* PROVIDED DATA *
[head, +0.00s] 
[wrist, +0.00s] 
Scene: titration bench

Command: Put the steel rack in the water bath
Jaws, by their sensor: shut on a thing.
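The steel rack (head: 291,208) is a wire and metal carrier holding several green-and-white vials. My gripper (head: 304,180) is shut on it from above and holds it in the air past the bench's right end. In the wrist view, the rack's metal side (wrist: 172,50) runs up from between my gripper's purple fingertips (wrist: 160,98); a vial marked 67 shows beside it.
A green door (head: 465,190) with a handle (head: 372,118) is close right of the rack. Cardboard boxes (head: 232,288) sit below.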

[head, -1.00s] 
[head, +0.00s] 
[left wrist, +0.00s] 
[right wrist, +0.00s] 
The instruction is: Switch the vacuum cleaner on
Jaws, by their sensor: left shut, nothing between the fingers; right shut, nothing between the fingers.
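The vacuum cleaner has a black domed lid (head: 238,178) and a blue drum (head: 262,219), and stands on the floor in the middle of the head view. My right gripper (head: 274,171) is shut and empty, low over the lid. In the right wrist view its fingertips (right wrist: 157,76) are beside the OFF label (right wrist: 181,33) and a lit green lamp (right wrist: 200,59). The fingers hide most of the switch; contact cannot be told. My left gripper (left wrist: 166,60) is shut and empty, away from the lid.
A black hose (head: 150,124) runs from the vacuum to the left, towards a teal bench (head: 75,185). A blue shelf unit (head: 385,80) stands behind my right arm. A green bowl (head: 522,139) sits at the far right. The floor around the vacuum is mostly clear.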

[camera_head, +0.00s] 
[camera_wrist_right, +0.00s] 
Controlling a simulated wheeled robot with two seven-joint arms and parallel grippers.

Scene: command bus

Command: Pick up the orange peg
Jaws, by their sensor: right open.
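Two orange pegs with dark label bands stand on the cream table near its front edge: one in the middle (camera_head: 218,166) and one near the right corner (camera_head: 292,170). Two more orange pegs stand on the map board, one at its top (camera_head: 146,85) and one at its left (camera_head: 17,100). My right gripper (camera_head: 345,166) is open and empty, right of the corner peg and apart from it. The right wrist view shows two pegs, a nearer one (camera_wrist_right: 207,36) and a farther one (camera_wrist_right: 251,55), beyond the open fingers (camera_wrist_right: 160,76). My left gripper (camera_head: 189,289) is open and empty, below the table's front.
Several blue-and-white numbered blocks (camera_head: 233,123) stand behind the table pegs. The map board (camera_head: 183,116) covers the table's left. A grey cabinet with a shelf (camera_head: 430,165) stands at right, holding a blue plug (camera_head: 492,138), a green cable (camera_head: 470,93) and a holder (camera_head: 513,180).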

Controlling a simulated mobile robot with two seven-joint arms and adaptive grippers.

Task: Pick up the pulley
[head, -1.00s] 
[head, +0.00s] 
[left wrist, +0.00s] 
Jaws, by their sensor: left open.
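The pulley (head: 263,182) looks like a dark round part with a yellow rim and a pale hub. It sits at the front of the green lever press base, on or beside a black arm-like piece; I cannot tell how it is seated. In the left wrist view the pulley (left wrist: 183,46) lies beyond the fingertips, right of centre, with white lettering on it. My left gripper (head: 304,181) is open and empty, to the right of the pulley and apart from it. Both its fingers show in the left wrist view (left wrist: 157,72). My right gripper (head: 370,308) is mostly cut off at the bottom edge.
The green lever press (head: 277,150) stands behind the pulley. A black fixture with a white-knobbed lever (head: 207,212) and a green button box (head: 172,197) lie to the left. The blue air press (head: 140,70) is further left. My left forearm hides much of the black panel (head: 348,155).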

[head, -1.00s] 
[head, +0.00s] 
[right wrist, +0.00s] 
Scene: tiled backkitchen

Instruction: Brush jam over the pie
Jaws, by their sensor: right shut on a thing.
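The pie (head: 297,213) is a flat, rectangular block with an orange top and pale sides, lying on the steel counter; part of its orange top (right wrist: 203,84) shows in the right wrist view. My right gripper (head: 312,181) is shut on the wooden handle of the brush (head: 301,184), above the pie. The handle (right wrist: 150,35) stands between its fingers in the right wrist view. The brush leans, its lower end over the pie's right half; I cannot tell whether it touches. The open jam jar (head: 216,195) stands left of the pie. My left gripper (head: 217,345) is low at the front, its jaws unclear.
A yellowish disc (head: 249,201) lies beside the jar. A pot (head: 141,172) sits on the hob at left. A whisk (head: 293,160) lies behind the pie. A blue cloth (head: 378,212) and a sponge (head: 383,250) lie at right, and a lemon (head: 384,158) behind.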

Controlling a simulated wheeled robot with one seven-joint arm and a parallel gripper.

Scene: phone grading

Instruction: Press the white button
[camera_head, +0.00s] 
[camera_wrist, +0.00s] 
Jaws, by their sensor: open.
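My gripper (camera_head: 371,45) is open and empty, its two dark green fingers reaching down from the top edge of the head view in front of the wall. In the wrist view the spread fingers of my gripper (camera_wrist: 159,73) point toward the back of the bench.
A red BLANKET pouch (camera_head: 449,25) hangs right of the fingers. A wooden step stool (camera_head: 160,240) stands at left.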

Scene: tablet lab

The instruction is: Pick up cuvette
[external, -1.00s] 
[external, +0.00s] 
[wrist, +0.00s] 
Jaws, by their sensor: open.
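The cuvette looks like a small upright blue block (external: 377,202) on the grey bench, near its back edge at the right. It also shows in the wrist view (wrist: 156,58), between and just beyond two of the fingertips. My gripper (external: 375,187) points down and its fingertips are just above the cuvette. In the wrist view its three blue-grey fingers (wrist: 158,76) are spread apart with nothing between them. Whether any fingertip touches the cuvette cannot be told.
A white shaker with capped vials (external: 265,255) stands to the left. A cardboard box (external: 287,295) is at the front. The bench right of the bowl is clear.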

* SET PROBLEM *
Print the lines from the line containing "Scene: tiled backkitchen" to the line containing "Instruction: Brush jam over the pie", both ends included, exactly and with nothing added.

* IN RESPONSE *
Scene: tiled backkitchen

Instruction: Brush jam over the pie

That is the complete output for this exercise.